Bu durumda 100 TL ile tanesi 20 TL’ye satılan çikolatalardan yılbaşında 5 tane alınabilirken yılsonunda 2 tane alınabilecek demektir. Eğer hiperenflasyon yüzde 250 değil de yüzde 700 olsaydı o zaman yılsonunda enflasyon yüzde 600'e ulaşmış olacak ve eldeki 100 TL ile fiyatı 120 TL’ye yükselmiş olan çikolatalardan hiç alınamayacaktı.

'İNSANLAR ELLERİNDEKİ PARANIN DEĞERİNİ KAYBETMESİNİ ÖNLEMEK İÇİN...'

Enflasyonun çok yüksek olması haline negatif reel faiz de eşlik ederse insanlar ellerindeki paranın değerini kaybetmesini önlemek için harcamalarını artırırlar. Herkes elindeki paranın büyüklüğüne uygun malları stoklamaya başlar. Çok parası olanlar ikinci, üçüncü konutu almaya veya birkaç yıllık arabasını yenisiyle değiştirmeye, pahalı saatler, kalemler almaya, pahalı restoranlarda pahalı yemekler yemeye yönelirler. Bazıları paralarının değer kaybını önlemek için düşük faizin yarattığı talep artışının sonucunda değerleri artmaya başlayan hisse senetlerine, bazıları da anaparayı korumak için döviz veya altın alımına yönelirler.
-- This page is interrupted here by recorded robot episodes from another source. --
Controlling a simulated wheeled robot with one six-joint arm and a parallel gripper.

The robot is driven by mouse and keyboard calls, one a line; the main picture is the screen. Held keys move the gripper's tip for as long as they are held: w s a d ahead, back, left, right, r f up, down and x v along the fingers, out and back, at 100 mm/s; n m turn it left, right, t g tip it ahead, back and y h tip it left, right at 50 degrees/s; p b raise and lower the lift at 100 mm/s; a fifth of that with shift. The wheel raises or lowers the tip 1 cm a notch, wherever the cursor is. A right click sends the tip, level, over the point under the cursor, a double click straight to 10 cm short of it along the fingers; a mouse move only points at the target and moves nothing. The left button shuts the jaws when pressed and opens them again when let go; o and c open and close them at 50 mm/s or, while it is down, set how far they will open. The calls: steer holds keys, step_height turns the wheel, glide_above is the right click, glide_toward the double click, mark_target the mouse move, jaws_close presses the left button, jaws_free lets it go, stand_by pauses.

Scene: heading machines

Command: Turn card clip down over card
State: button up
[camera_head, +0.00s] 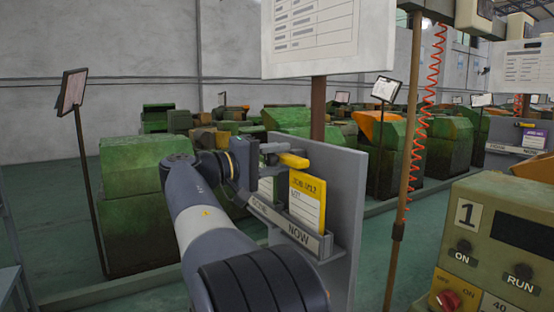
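The card (307,203), with a yellow top and a white lower part, stands upright in the slot marked NOW on a grey board. The yellow card clip (293,160) sticks out just above the card's top edge, roughly level and not lying over the card's face. My gripper (276,154) is at the left end of the clip, with its fingers pointing right towards it. The fingers are small and partly overlapped, so I cannot tell whether they touch or grip the clip.
The grey board (344,205) stands upright right of the card, with a labelled rack (290,229) along its front. A paler card (266,188) sits in the left slot. A brown post (402,180) and a control panel (500,245) stand to the right. Green machines fill the background.

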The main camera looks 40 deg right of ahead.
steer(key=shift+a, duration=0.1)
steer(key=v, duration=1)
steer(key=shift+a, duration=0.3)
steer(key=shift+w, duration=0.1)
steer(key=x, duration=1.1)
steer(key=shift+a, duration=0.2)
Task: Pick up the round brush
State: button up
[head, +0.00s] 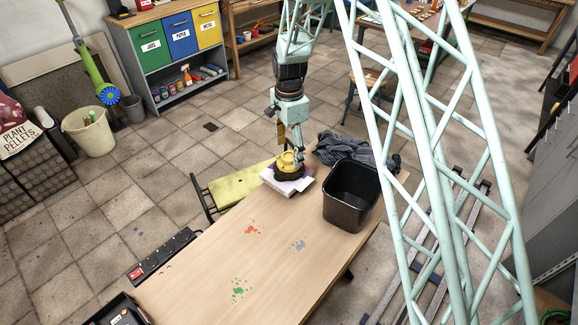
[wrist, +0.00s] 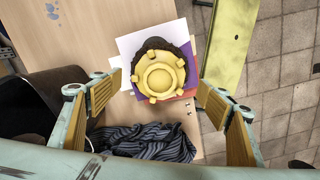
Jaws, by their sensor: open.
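The round brush (head: 288,164) has a yellow knobbed top and dark bristles. It rests on a small stack of white and coloured sheets (head: 284,184) at the far end of the wooden workbench. In the wrist view the round brush (wrist: 160,76) shows from above, its yellow hub facing me. My gripper (head: 296,152) is directly over the brush, pointing down. In the wrist view my gripper (wrist: 160,100) is open, with one wooden-faced finger on each side of the brush and visible gaps between. The bristles are mostly hidden under the yellow top.
A black bin (head: 351,195) stands on the workbench (head: 215,270) right of the brush. A dark striped cloth (head: 345,148) lies behind it. A yellow-green bench (head: 238,184) is left of the workbench. A power strip (head: 162,254) runs along the left edge. The bench middle is clear except for paint spots.

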Daha az parası olanlar beyaz eşyalarını yenilemeye, daha mütevazı restoranlarda yemek yemeye, çeşitli ihtiyaçlarından daha fazla tüketim malını satın alıp evlerinde stoklamaya yönelirler. Paranın hızla satın alma gücünü kaybetmesinden kaçınmak için sergilenen bu talep artışı, bu artışı karşılayabilecek arz artışı hemen sağlanamadığı için malların fiyatlarının daha da artmasına yol açar. Böylece bir kısır döngü içine girilir: Fiyatlar arttığı için talep artar, talep arttığı için fiyatlar artar ve ekonomi hızla hiperenflasyona doğru sürüklenir (enflasyon – stoklama eğilimi – talep artışı – enflasyon kısır döngüsü.)

'HİPERENFLASYONA GİDİLİRKEN EKONOMİDE KARABORSA DÖNEMİ BAŞLAR'

Hiperenflasyona gidilirken satıcıların davranışı da değişir. Her ay yüzde 10 fiyatlar artıyorsa satıcı elindeki malları tezgâh altına çekerek artışın olmasını bekler. Ya da bu yola gitmeden malı normal fiyatının üzerinde bir fiyatla satmaya başlar. Böylece ekonomide karaborsa dönemi başlar.

Geçmişte yaşanmış hiperenflasyonların en bilinen örneği Weimar Cumhuriyeti döneminde Almanya’da (1918 – 1933.) Almanya, birinci dünya savaşının getirdiği büyük maliyeti para basarak finanse etmeyi tercih etti. Bütün hesap, savaşı kazanıp mağlup devletlerden alınacak tazminatla ekonomiyi düzeltmek üzerine yapılmıştı. Ne var ki Almanya savaşı kaybetti ve Versay Antlaşmasıyla galip devletlere çok büyük bir tazminat ödemeye mahkûm edildi. Gerek savaş sırasında basılan paralar, gerekse ödenen tazminat Almanya’yı hiperenflasyona soktu.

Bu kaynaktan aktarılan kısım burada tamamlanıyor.